#### Data for this task:
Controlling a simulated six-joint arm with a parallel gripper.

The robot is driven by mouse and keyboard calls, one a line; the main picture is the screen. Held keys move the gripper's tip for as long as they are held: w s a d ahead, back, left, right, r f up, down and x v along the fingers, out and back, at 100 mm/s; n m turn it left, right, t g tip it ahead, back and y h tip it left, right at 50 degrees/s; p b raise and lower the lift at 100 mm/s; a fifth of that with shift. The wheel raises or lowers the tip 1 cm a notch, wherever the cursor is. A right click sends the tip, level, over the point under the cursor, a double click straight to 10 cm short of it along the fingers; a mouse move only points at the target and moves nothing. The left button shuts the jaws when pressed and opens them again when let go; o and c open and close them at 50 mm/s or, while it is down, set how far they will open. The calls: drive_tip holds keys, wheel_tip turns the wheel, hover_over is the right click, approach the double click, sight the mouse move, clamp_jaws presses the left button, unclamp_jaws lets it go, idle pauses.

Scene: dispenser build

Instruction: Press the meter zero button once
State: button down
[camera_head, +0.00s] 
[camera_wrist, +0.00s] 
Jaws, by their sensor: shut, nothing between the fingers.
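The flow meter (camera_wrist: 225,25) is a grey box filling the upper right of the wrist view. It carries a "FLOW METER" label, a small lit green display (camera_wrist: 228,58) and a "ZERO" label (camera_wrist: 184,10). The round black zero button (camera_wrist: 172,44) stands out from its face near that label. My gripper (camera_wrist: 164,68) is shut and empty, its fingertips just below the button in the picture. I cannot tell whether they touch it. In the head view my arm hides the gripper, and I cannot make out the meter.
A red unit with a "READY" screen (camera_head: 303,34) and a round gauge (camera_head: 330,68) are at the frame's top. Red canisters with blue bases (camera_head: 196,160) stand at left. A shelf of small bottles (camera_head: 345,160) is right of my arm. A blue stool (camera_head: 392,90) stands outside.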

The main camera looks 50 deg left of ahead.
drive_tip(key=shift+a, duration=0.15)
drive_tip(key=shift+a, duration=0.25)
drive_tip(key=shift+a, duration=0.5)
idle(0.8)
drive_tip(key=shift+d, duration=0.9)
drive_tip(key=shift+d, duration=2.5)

* * *

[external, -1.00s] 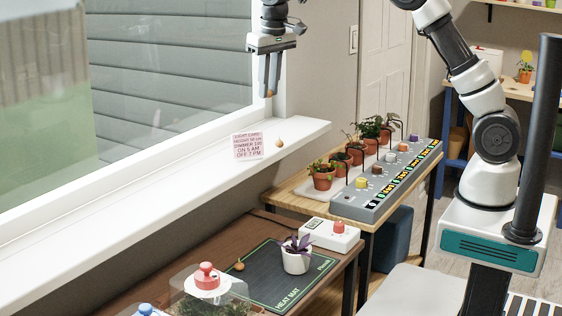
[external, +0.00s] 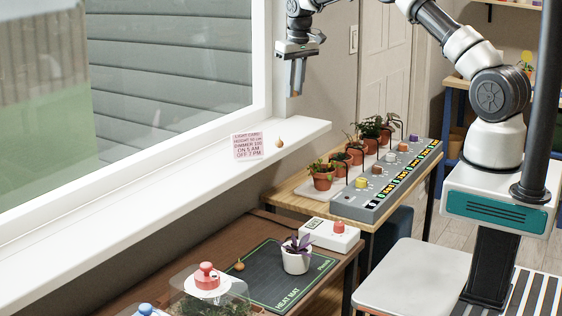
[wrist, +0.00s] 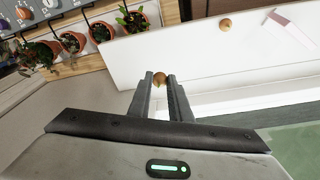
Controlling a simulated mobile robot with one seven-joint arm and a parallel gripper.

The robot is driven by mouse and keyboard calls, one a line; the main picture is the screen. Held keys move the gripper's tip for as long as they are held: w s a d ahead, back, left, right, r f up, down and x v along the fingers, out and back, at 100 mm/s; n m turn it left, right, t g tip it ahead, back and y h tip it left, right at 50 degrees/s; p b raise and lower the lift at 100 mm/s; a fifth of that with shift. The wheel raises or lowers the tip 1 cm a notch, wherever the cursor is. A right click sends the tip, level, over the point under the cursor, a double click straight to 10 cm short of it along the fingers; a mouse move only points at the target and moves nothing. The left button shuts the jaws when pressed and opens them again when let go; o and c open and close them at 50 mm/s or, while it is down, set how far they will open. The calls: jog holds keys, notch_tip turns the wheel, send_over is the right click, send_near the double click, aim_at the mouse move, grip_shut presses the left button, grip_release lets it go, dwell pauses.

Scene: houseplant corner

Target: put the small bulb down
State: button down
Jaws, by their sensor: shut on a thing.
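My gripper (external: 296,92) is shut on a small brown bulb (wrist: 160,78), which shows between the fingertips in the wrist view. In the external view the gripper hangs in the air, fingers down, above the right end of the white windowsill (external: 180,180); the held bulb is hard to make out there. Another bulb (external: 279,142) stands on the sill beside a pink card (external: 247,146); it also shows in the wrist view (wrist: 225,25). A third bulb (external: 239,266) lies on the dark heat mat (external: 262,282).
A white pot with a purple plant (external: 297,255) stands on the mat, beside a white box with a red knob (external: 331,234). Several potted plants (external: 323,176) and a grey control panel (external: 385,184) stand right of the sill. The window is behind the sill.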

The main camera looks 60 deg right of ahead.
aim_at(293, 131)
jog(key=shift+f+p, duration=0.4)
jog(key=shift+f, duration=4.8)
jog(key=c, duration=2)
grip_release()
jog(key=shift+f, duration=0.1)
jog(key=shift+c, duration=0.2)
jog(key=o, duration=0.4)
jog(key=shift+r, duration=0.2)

#### Set problem:
Reproduce the lines exactly, taking as the first line the one with "Instruction: Press the meter zero button once" and as the last line the one with "[camera_wrist, +0.00s]", and include nothing else.

#### Solution below:
Instruction: Press the meter zero button once
State: button down
[camera_head, +0.00s] 
[camera_wrist, +0.00s] 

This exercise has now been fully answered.